--- RECORDS SHOWN ---
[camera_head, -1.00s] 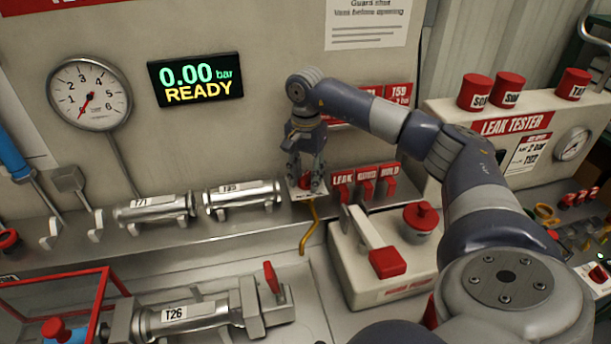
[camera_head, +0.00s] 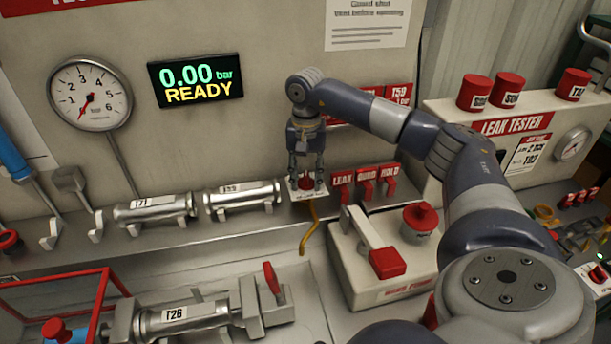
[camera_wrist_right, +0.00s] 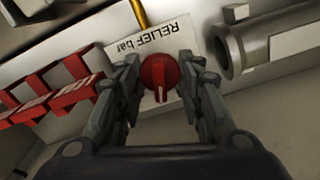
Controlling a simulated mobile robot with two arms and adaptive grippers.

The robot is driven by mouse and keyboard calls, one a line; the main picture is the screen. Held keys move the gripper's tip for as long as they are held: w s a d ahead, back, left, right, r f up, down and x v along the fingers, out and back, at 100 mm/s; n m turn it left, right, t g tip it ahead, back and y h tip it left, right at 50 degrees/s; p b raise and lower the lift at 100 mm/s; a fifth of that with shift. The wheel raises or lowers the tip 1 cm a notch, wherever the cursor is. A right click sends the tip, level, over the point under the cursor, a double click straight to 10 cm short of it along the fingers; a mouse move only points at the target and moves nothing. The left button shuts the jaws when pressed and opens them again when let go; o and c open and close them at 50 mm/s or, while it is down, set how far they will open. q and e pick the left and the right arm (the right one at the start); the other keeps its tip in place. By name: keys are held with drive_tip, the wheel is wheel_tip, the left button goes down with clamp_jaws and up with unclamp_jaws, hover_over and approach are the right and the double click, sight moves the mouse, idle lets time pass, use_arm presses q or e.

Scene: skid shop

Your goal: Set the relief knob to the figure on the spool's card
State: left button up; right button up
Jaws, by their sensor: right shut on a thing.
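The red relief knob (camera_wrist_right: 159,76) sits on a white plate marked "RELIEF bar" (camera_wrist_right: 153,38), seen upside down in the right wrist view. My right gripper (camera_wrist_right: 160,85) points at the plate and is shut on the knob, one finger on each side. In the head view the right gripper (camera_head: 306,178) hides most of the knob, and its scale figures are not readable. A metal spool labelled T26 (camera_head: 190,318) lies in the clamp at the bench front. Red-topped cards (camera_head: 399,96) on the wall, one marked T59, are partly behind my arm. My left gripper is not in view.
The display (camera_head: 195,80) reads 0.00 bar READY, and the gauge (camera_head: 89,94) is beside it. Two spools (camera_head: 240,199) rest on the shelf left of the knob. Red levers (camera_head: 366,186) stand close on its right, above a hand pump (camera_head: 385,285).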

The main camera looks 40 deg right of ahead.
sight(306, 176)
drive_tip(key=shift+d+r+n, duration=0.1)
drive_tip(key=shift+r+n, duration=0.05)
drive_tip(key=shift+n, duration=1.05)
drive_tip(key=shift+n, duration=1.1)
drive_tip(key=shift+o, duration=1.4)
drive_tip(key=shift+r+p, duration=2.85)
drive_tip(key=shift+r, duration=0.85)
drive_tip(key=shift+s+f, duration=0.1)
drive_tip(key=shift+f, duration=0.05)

--

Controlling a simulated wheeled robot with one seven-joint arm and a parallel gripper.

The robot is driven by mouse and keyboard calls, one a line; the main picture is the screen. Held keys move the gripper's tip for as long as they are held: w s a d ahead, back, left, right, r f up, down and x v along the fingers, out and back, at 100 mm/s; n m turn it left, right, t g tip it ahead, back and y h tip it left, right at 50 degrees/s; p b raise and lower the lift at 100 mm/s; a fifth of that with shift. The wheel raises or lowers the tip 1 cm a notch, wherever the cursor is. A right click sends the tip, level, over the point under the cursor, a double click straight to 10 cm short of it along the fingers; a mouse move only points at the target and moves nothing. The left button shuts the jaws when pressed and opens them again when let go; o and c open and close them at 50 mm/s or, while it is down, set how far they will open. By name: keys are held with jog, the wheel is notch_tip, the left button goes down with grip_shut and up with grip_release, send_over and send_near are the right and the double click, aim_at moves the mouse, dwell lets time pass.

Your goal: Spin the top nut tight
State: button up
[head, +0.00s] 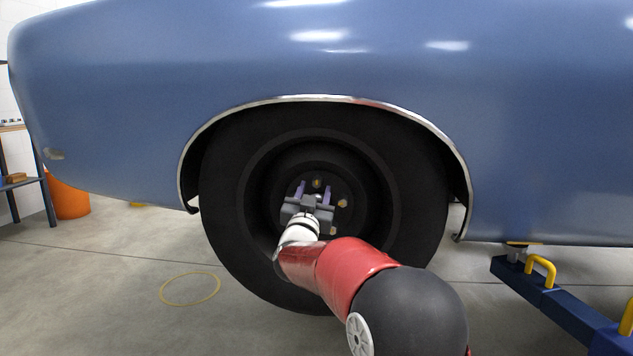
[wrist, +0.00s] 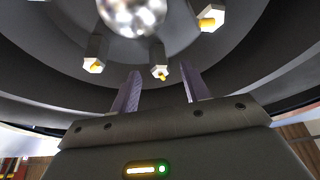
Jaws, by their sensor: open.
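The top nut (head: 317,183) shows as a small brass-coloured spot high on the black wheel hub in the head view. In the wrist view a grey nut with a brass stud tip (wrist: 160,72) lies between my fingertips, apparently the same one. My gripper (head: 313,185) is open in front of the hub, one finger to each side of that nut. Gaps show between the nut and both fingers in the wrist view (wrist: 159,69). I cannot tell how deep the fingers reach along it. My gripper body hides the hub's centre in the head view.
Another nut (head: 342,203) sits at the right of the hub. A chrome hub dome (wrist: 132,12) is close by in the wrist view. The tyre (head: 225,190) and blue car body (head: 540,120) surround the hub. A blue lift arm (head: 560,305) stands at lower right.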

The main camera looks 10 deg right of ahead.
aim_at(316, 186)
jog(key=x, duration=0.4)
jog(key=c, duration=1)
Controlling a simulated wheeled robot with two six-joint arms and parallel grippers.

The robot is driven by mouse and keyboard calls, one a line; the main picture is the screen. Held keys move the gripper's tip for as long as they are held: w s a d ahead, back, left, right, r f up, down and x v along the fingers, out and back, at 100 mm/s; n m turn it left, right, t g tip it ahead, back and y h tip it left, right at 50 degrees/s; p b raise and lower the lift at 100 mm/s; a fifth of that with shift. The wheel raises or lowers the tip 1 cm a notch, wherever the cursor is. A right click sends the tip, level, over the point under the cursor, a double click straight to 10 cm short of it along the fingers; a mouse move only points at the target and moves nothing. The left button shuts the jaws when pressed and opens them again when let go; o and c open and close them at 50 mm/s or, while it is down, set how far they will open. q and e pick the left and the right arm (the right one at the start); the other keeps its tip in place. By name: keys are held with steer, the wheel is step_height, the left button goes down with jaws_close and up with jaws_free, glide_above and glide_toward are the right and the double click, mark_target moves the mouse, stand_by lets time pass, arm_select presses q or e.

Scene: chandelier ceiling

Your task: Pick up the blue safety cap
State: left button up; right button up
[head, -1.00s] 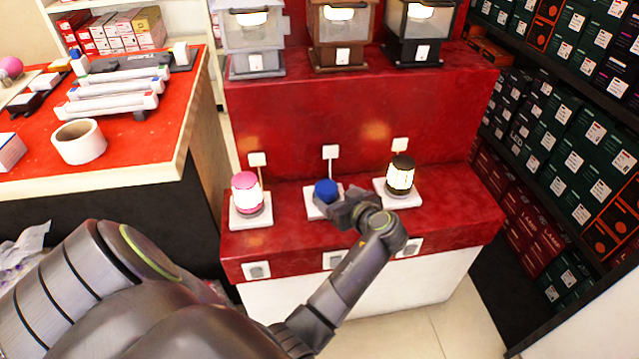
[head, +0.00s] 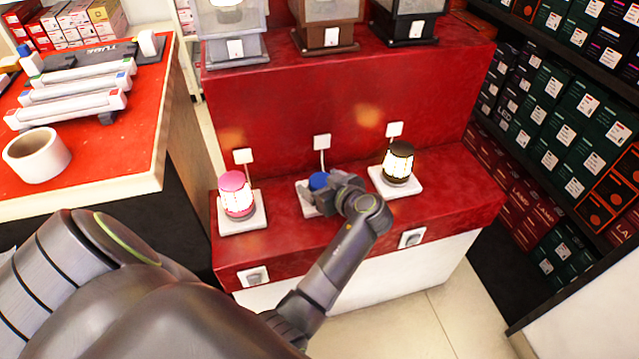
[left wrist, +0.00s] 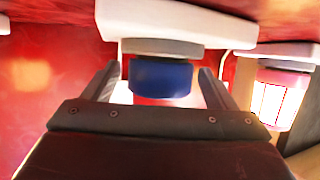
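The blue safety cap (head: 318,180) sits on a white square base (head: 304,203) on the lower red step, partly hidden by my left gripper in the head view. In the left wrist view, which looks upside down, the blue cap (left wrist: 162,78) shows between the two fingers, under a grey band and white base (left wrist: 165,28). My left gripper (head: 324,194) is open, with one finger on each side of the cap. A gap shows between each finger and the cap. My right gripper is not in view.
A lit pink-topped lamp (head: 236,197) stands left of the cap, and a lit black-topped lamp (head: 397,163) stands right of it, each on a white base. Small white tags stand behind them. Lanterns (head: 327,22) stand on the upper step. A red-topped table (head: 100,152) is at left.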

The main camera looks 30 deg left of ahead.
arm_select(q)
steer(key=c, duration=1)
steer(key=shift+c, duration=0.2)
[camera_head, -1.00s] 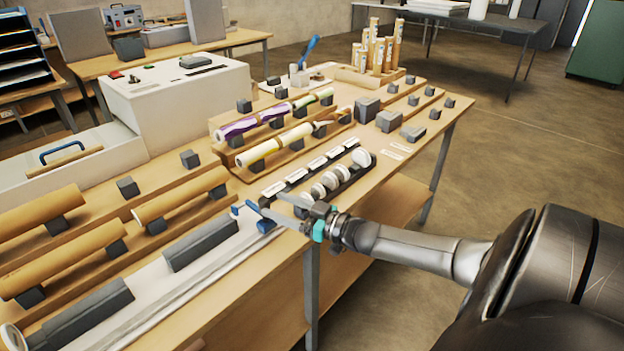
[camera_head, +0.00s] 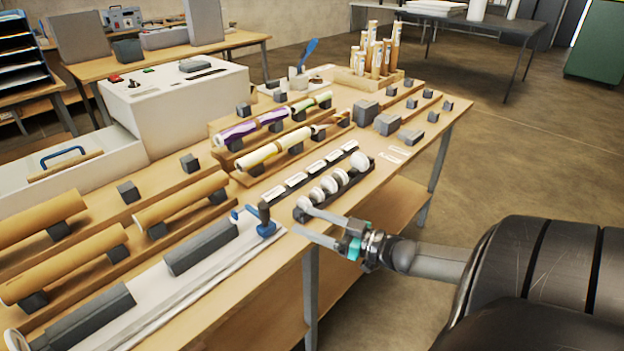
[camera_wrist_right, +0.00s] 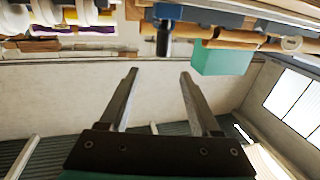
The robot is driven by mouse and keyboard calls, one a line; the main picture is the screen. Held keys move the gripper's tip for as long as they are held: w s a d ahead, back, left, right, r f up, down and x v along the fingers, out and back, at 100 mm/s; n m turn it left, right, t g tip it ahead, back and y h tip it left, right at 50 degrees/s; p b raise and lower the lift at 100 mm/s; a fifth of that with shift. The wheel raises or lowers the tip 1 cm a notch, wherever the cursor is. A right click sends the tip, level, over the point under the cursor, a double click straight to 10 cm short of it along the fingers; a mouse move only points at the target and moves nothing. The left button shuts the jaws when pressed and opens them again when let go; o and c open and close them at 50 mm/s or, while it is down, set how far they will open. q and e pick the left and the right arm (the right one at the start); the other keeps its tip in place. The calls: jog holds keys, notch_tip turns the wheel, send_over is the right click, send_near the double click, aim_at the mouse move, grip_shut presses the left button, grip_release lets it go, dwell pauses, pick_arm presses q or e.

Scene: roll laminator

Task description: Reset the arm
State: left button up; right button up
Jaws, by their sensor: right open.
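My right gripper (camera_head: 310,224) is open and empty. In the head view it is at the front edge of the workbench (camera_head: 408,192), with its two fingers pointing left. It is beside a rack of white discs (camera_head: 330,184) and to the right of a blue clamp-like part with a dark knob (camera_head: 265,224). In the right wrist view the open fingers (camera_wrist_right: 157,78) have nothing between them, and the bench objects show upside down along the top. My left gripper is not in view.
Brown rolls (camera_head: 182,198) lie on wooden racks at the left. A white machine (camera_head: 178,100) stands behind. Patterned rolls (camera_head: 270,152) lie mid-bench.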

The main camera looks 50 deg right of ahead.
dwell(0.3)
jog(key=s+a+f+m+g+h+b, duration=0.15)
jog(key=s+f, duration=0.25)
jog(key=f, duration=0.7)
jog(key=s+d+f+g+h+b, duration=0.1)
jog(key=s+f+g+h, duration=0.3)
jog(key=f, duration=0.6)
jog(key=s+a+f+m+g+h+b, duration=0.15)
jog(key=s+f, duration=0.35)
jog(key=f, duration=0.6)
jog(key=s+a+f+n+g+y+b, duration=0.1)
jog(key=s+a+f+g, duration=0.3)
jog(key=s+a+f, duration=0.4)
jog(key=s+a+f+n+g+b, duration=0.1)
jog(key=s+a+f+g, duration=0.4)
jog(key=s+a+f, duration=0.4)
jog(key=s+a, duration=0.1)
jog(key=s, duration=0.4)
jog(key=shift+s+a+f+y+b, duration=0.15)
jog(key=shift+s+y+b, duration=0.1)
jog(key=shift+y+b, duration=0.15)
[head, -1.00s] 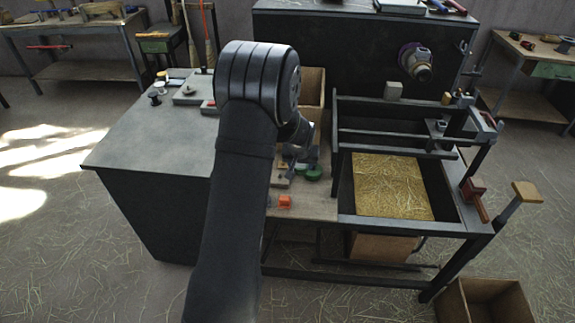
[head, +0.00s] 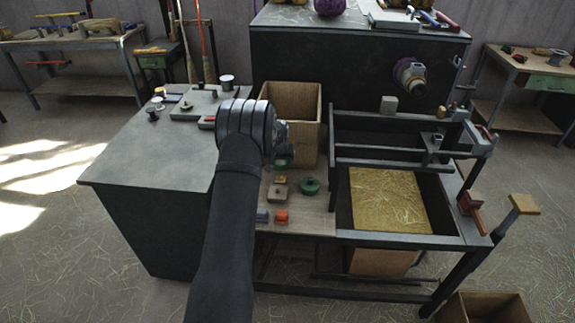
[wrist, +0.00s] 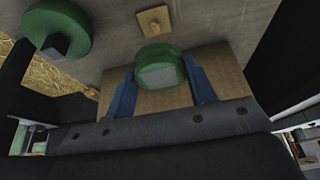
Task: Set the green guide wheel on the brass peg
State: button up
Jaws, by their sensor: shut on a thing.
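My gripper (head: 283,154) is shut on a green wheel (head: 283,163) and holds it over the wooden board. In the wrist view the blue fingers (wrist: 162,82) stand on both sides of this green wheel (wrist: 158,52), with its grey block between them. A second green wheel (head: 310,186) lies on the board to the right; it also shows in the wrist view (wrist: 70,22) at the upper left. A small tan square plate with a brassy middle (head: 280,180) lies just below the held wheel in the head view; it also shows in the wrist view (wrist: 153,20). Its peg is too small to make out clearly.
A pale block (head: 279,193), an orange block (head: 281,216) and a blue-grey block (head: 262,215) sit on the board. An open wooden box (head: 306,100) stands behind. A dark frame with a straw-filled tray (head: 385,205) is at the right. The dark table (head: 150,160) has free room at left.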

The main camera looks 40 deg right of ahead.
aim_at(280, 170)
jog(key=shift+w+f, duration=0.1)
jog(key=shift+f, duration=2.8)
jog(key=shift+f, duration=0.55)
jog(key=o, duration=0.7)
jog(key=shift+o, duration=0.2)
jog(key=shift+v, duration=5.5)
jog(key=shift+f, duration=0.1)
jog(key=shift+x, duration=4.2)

* * *

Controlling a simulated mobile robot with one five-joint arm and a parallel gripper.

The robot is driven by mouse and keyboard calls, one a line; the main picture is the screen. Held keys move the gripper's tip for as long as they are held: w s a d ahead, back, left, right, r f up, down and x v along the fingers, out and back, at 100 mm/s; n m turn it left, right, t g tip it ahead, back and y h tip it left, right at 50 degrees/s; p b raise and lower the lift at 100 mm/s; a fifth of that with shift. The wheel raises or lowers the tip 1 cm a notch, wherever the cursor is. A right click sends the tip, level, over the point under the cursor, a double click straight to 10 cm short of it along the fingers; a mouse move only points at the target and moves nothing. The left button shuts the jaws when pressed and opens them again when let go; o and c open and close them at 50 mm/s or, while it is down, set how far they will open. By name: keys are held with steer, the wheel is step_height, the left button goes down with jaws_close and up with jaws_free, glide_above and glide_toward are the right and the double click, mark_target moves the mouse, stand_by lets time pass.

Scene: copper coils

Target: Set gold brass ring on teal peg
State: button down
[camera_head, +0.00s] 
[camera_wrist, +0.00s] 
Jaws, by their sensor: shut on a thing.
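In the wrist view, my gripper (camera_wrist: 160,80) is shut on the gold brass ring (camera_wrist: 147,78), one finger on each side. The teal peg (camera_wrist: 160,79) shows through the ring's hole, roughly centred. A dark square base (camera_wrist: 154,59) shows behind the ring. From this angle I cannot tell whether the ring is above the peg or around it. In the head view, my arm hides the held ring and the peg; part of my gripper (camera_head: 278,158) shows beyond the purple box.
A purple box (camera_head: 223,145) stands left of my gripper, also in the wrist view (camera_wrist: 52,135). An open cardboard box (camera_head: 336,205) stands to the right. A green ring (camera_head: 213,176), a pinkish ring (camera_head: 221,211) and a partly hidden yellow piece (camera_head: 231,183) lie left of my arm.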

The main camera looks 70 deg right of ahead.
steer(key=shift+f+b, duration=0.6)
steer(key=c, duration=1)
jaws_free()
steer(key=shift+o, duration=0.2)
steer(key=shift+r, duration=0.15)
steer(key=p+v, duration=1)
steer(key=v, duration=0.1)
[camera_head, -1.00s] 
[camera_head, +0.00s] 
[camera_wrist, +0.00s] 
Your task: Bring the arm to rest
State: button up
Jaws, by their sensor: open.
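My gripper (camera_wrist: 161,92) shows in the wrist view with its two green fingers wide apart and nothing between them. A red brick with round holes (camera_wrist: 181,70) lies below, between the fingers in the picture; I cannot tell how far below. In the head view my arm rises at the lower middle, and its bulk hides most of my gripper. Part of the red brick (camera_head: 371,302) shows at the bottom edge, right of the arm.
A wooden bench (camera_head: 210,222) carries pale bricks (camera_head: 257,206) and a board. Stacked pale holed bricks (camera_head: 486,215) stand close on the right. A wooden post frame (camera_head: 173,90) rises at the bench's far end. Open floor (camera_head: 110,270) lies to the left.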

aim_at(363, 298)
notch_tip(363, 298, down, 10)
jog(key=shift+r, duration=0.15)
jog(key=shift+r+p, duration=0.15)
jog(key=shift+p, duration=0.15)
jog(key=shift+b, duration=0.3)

--- YOUR TASK ---
Check the data for the word "Scene" and pull out the lines that have it.

--- REPLY ---
Scene: skid shop
Scene: chandelier ceiling
Scene: roll laminator
Scene: copper coils

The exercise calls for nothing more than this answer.